Given request » Search the entries for the word "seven" and pull out each line that has it.

Provided records »
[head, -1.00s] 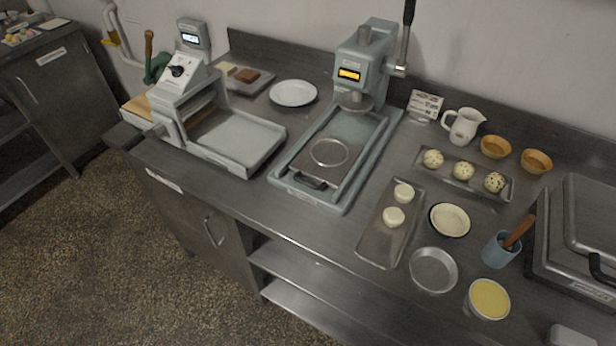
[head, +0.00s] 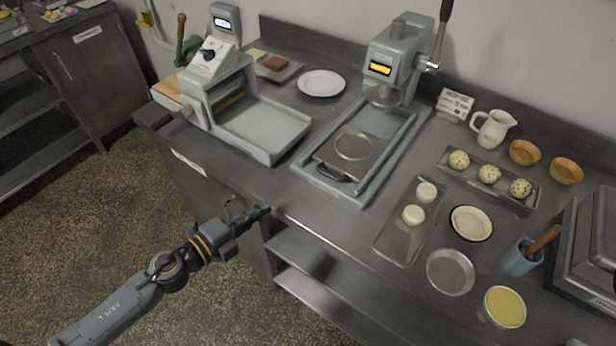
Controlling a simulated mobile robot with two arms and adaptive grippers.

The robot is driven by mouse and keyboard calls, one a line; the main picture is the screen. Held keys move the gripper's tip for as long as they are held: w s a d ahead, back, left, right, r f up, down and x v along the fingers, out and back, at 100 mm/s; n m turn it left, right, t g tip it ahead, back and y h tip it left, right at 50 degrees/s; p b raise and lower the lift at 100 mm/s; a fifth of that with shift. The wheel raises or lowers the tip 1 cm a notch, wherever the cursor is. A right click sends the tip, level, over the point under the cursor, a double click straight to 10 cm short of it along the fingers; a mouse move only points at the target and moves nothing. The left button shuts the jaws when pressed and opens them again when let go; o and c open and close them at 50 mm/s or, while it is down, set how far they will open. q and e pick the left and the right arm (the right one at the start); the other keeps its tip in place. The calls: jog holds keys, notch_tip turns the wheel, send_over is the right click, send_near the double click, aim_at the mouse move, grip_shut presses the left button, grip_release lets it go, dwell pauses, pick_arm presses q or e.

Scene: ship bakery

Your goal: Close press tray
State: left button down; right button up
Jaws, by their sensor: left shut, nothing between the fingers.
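The press (head: 392,62) is a pale green machine with an orange display and a dark lever, at the back of the steel counter. Its sliding tray (head: 375,148), a flat plate with a round ring mark and a dark front handle (head: 331,174), lies pulled toward the front of the green base frame (head: 373,186). My left gripper (head: 266,209) is at the counter's front edge, in front of and left of the tray handle, apart from it. It is shut and empty. My right gripper is not in view.
A dough sheeter (head: 222,95) with a wide tray stands left of the press. A white plate (head: 321,83) lies behind, between them. A tray with two white dough pieces (head: 392,247) lies right of the press. Bowls, a jug (head: 491,128) and a waffle-iron-like box (head: 590,250) fill the right side.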

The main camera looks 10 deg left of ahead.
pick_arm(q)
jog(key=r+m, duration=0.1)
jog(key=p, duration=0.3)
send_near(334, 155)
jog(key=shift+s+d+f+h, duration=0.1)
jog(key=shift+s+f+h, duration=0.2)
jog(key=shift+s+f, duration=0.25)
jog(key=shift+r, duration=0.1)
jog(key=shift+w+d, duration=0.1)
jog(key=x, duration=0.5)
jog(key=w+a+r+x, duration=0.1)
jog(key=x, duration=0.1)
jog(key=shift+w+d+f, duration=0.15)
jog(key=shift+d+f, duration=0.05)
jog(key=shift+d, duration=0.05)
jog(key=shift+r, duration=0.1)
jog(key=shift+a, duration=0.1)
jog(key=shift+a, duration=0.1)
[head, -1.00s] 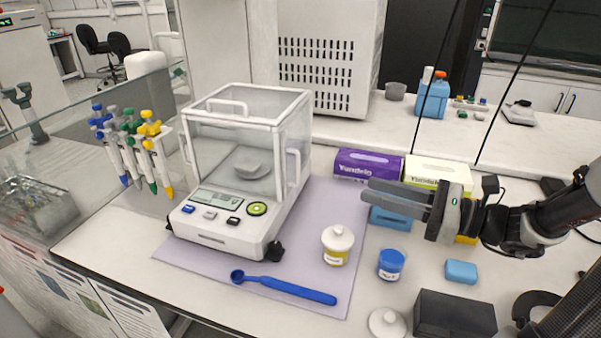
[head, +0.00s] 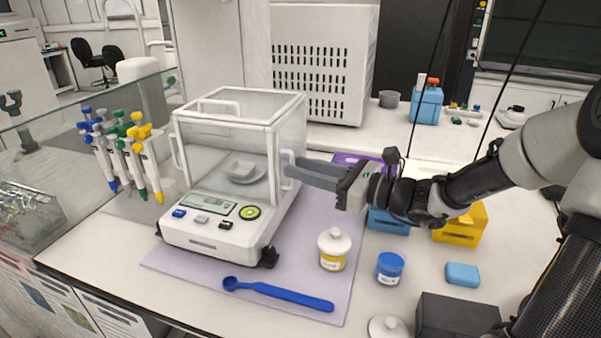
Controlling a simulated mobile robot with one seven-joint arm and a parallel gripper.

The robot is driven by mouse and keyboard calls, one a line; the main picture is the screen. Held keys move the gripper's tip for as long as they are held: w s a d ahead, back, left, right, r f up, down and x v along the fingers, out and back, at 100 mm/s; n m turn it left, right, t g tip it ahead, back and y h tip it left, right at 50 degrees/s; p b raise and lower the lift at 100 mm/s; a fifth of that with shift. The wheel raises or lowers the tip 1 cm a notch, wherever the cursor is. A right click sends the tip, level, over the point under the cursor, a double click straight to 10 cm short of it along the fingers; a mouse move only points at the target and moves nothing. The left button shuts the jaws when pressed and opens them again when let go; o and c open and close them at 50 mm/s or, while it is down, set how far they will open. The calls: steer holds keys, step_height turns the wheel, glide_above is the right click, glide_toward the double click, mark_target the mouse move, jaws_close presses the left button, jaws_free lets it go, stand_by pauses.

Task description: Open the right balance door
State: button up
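The balance (head: 225,225) stands on a lilac mat (head: 318,215), with a clear glass draft shield on top. Its right door (head: 288,150) looks closed and has a white vertical handle (head: 289,168). My gripper (head: 290,168) comes in from the right, with its fingertips at that handle. Whether the fingers are closed on the handle or only around it cannot be told from here. Inside the shield, a small white weighing dish (head: 243,170) rests on the pan. The balance also has a top handle and a left door handle (head: 178,155).
A white-lidded jar (head: 333,249), a blue jar (head: 390,267) and a blue spoon (head: 278,294) are in front of my arm. Pipettes (head: 125,150) stand left of the balance. Blue (head: 388,220) and yellow (head: 461,226) boxes sit under my arm.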

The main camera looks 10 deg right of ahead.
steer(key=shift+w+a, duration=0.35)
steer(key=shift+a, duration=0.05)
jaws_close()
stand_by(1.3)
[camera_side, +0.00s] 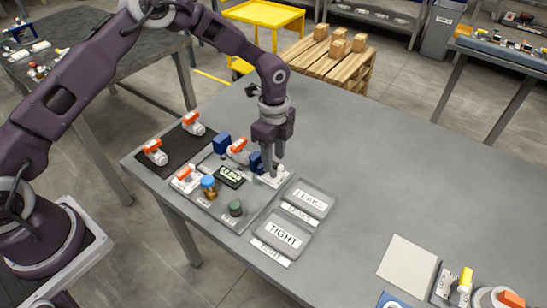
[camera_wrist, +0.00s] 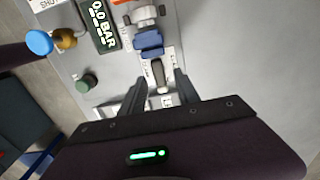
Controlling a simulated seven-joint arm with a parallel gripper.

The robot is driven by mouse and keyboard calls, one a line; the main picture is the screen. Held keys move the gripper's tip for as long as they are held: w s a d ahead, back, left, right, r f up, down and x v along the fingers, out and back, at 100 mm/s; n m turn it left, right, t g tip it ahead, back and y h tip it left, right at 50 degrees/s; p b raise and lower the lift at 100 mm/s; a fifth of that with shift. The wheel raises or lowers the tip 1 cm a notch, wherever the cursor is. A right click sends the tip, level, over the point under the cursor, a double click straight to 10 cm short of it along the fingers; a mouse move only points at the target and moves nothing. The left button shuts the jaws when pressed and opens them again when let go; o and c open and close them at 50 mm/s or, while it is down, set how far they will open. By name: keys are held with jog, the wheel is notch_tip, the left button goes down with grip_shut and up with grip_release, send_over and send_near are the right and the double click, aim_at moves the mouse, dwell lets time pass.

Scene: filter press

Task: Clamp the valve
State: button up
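A test fixture (camera_side: 214,212) lies on the grey table. On it a white valve with an orange handle (camera_side: 238,146) sits between two blue blocks; its pale body shows at the top of the wrist view (camera_wrist: 143,14). The nearer blue clamp block (camera_side: 256,161) also shows in the wrist view (camera_wrist: 149,41). A clamp lever with a pale and dark grip (camera_wrist: 158,73) extends from it. My gripper (camera_side: 272,170) points down at the lever, fingers apart on either side of it in the wrist view (camera_wrist: 159,82). Contact with the lever cannot be told.
The display (camera_wrist: 102,24) reads 0.0 BAR. A blue knob (camera_side: 208,182) and a green button (camera_side: 235,208) stand on the fixture. Two valves rest on a black mat (camera_side: 169,134). LEAKS (camera_side: 318,194) and TIGHT (camera_side: 278,228) trays lie beside the fixture.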

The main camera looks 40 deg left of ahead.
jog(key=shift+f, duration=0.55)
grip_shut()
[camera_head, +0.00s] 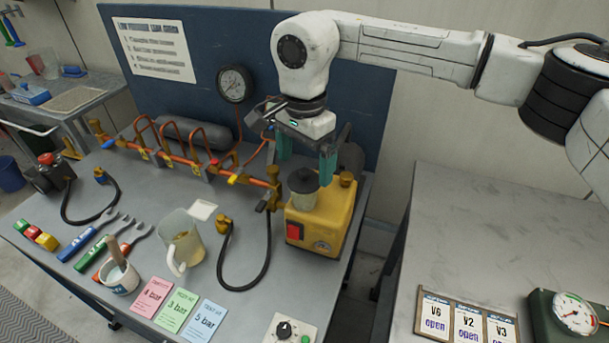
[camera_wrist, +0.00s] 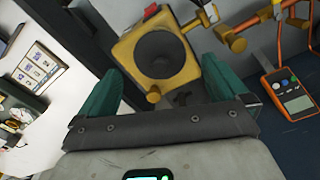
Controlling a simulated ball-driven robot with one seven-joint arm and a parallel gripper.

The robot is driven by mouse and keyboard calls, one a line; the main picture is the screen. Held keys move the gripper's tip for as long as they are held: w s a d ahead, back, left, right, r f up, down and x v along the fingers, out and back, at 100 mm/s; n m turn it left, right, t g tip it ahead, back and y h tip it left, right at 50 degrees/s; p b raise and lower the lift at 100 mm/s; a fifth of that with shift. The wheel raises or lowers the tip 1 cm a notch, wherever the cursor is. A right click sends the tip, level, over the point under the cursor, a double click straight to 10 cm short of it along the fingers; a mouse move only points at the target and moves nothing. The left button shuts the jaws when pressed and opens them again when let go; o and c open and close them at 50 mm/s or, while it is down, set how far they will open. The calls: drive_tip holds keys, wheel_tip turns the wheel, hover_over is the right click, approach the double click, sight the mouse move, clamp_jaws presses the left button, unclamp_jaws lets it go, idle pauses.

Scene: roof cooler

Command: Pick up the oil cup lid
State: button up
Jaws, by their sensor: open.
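The oil cup lid (camera_head: 302,180) is dark and round. It sits on a clear oil cup (camera_head: 303,199) on top of the yellow pump (camera_head: 325,222), at the right end of the bench. In the wrist view the lid (camera_wrist: 162,52) is a dark disc on the yellow pump body (camera_wrist: 128,52). My gripper (camera_head: 305,167) is open and points down just above the lid, with nothing between its teal fingers. In the wrist view its fingers (camera_wrist: 160,72) stand apart on either side of the pump. No contact with the lid shows.
A brass cap (camera_head: 346,179) stands beside the cup. The copper pipe manifold (camera_head: 185,163) with valves runs left of the pump. A clear jug (camera_head: 184,240) and black hose (camera_head: 262,270) lie in front. An orange multimeter (camera_wrist: 288,92) shows at right in the wrist view.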

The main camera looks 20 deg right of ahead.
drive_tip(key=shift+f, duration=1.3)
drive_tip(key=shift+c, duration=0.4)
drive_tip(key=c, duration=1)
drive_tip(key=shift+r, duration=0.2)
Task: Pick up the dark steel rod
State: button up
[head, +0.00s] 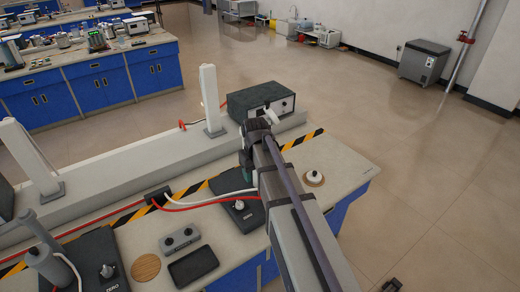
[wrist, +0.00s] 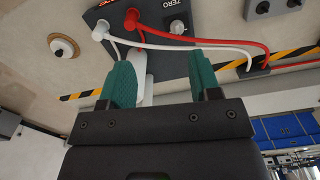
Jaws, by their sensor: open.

Solution to this exercise »
Controlling a simulated mobile robot with one seven-joint arm and a parallel gripper.
Controlling a simulated seven-joint arm with a parallel gripper.
Controlling a simulated ball-driven robot with one seven-joint arm and a parallel gripper.

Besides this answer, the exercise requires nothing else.